* **What you should do**:
The data must be returned in full and exactly as given.

* **Information shown**:
►
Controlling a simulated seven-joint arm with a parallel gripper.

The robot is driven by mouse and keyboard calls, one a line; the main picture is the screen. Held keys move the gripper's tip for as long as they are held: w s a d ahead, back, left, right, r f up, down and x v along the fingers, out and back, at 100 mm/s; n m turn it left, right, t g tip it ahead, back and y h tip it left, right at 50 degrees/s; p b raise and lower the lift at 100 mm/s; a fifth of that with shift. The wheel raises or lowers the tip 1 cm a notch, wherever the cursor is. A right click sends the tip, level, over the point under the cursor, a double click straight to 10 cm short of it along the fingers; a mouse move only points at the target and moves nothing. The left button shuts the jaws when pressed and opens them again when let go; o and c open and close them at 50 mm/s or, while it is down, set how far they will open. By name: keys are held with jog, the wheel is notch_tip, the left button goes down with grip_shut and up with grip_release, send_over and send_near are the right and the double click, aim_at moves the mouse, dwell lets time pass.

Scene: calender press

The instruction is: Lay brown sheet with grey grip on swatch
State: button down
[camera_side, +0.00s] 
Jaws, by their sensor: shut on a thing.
◄
* **Expected answer**:
Controlling a simulated seven-joint arm with a parallel gripper.

The robot is driven by mouse and keyboard calls, one a line; the main picture is the screen. Held keys move the gripper's tip for as long as they are held: w s a d ahead, back, left, right, r f up, down and x v along the fingers, out and back, at 100 mm/s; n m turn it left, right, t g tip it ahead, back and y h tip it left, right at 50 degrees/s; p b raise and lower the lift at 100 mm/s; a fifth of that with shift. The wheel raises or lowers the tip 1 cm a notch, wherever the cursor is. A right click sends the tip, level, over the point under the cursor, a double click straight to 10 cm short of it along the fingers; a mouse move only points at the target and moves nothing. The left button shuts the jaws when pressed and opens them again when let go; o and c open and close them at 50 mm/s or, while it is down, set how far they will open. By name: keys are held with jog, the wheel is notch_tip, the left button goes down with grip_shut and up with grip_release, send_over and send_near are the right and the double click, aim_at moves the mouse, dwell lets time pass.

Scene: calender press

The instruction is: Lay brown sheet with grey grip on swatch
State: button down
[camera_side, +0.00s] 
Jaws, by their sensor: shut on a thing.

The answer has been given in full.